In reality, it’s rarely the case that a stock or asset will have such a substantial change of value from one factor — markets are multivariate and are often irrational, if not most of the time. The decline is attributable to a variety of factors, but I think these two were the most impactful.
I identified a curious characteristic of this recent crash that I haven’t seen anyone else discuss on Twitter or amongst the circles that I pay attention to. I noticed that the price action of this recent correction is eerily similar to the price correction from mid-April 2021 when price fell from $64.8k to $28.8k. In the photo below, I’ve stitched the chart from April 2021, using the daily candles vs. the decline we saw earlier this week on one hour candles.
We experience a deep correction from the highs, creating a cascading effect to the downside. Price reaches some arbitrary level where it finds support, then proceeds to consolidate in a sideways manner with frequent retests of an upper & lower-bound. In April, the decline from highs to lows was -55% over the course of 70 days. Currently, the downside we experienced over 12 hours was -18.5%. One could make the argument that these are relatively proportional moves.

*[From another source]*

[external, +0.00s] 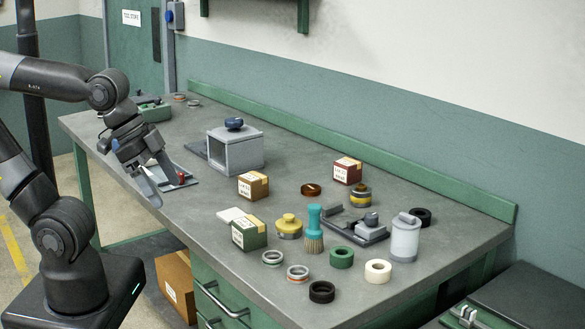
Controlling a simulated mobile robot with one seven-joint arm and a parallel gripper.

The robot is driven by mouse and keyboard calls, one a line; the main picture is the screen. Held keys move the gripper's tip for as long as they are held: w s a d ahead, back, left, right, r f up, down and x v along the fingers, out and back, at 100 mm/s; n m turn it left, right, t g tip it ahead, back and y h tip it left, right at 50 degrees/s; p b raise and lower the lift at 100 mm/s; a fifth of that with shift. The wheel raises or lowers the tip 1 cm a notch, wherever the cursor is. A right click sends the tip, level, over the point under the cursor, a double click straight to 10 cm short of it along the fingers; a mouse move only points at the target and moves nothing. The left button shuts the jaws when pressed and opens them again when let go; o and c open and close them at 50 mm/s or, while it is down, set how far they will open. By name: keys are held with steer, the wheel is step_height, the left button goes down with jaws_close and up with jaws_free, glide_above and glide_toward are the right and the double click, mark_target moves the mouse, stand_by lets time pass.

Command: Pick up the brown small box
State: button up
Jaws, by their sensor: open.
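The brown small box (253,187) sits upright on the grey workbench, in front of the grey open-fronted housing, with a pale label on its front. My gripper (170,195) is to the left of the box, above the bench's front edge, pointing down and to the right. It is open and empty, and well apart from the box. A larger brown carton (176,285) stands on the floor under the bench.
A grey housing (236,152) stands behind the box. A green box (249,233), a dark red box (347,171), a teal brush (314,230) and several rings lie to the right. Bare bench lies left of the brown box.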

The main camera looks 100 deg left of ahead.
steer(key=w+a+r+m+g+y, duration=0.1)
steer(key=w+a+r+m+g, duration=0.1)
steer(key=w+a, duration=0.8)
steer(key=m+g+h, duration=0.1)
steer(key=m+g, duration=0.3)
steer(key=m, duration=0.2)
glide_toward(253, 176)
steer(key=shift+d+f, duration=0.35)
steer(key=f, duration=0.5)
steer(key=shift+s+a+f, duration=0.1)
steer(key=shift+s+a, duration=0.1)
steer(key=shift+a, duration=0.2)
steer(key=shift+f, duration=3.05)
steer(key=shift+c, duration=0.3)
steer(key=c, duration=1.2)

As we know, the chart on the left ended up developing into a very positive scenario so far and gained +84% through the recent highs of $52.9k. Now, we’ve slipped quite a bit but nothing has changed to the fundamental thesis (in fact, it’s only improved). Below, we’re looking at the present view of BTC’s price chart since mid-April 2021:
I remain extremely bullish on Bitcoin and still have price targets ranging from 6-7 figures over the intermediate and long-run.